しばしかなでて後、抜かんとするに、おほかた抜かれず。酒宴ことさめて、いかがはせんと惑ひけり。とかくすれば、首のまはり欠けて、血垂り、ただ腫れに腫れみちて、息もつまりければ、打ち割らんとすれど、たやすく割れず、響きて堪へがたかりければ、かなはで、すべきやうなくて、三つ足なる角の上に帷子をうちかけて、手を引き杖をつかせて、京なる医師のがり率て行きける道すがら、人のあやしみ見ること限りなし。
徒然草
現代語訳
しばらく舞った後、抜こうとするが、まったく抜けない。酒宴も興がさめて、どうしようと困った。あれこれすると、首のまわりが傷ついて、血が垂れ、ただひどく腫れあがって、息もつまったので、打ち割ろうとするけれど、簡単には割れず、(音が)響いて我慢できなかったので、(割ることも)かなわず、どうしようもなくて、(鼎の)三つ足である角の上に帷子をうちかけて、手を引いて杖をつかせて、京にいる医師のもとに連れて行った道中(ずっと)、人が不思議に思って見ることはこの上ない【はなはだしい】。
前後のお話はこちら。
ポイント
なり 助動詞
「なる」は、「存在」の助動詞「なり」の連体形です。
基本的には「断定」の助動詞の「なり」ですが、「~だ・である」という訳ではなく、「~にいる」と訳すものについては、「存在」の意味と考えます。
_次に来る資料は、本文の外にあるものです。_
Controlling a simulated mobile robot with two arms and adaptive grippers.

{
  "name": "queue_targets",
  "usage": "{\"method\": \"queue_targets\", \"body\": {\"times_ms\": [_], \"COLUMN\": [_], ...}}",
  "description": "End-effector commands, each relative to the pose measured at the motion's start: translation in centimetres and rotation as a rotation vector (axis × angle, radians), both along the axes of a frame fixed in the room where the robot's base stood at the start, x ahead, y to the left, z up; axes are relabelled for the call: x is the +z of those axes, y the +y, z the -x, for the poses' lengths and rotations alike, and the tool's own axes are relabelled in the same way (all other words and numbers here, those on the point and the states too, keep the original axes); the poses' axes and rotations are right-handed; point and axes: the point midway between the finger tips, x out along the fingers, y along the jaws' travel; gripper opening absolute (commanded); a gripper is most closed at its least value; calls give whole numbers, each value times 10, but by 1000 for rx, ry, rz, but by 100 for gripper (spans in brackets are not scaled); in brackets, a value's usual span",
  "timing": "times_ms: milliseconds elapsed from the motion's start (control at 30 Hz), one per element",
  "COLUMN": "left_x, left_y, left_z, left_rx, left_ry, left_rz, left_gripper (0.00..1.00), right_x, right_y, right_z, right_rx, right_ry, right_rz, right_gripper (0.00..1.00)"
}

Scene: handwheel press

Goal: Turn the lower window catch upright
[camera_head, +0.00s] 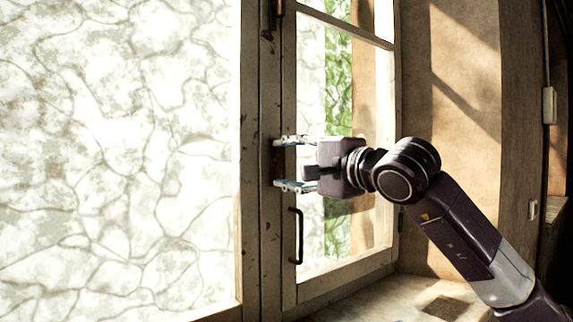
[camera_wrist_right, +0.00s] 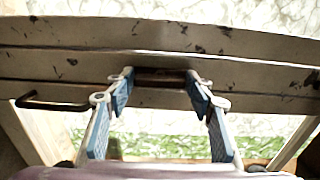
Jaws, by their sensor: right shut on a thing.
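The lower window catch (camera_wrist_right: 160,77) is a dark brown piece on the window frame, between my right gripper's fingertips. In the wrist view it lies along the length of the frame, its ends partly hidden by the fingertips. My right gripper (camera_head: 280,163) is at the frame in the head view, one finger above the other, shut on the catch. Its blue-and-grey fingers also show in the wrist view (camera_wrist_right: 160,84). The catch's exact tilt is hard to tell in the head view. My left gripper is not in view.
A dark curved pull handle (camera_head: 297,236) is on the frame below my right gripper. Another dark catch (camera_head: 268,20) is higher up. A large bright pane (camera_head: 120,150) fills the left. A sill (camera_head: 400,299) lies below, and a plaster wall (camera_head: 465,120) stands right.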

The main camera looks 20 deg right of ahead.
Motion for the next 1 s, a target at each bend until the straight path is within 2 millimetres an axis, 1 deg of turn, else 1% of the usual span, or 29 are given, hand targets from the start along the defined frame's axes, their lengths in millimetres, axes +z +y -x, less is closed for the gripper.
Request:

「AなるB」という構造において、「A=B」なのではなく、「Aの内部にBが存在する」というケースです。
がり 形式名詞(接尾語)
「がり」は、形式名詞「許(がり)」です。
「(人の)がり」という使い方が多く、「(人の)もとに・もとへ」と訳します。
「の」が入らず、「(人)がり」と直接つくこともあります。その場合は接尾語の扱いです。
「がり」の「が」は、「住処(すみか)」「在処(ありか)」などの「か」と同じ意味であり、「がり」「り」は、「いづれ」などの「れ」と似たように「方向」を示すものと考えられています。
以上のように「がり」には「~へ・~に」といった「方向・目的地」を指す意味が内包されているので、「がりへ」「がりに」といった用い方はしません。
率る 動詞(ワ行上一段活用)
「率」は、動詞「率る(ゐる)」の連用形です。「連れていく」という意味です。
「率る」は「ワ行上一段活用」になります。
「上一段活用」は数が少ないので、主なものを覚えてしまいましょう。
けり 助動詞
「ける」は、「過去」の助動詞「けり」の連体形です。
すがら 接尾語
「すがら」は、接尾語です。
主に(1)(2)の意味になります。
(1)~の始めから終わりまで・~の間中ずっと
(2)~の途中・~のついで
「夜もすがら」であれば「一晩中」などと訳します。
「道すがら」であれば、「道の途中」「道中ずっと」などと訳します。
シンプルに「道中」としておけば、どちらの意味でも取れるので、それで問題ありません。ただし選択問題であれば、「道中では最初から最後まで」などとくわしく書き加えている可能性もあります。
あやしむ 動詞(ラ行四段活用)
「あやしみ」は、動詞「あやしむ」の連用形です。
形容詞「あやし」の動詞形です。
「不思議に思う」「不審がる」などと訳しましょう。
限りなし 形容詞(ク活用)
「限りなし」は、形容詞「限りなし」の終止形です。
「際限」が「無い」ということなので、根本的な意味は「限りない・果てがない」ということです。
今回の使い方は「程度がはなはだしくて、これより上がない」という文脈なので、「この上ない」「はなはだしい」などと訳します。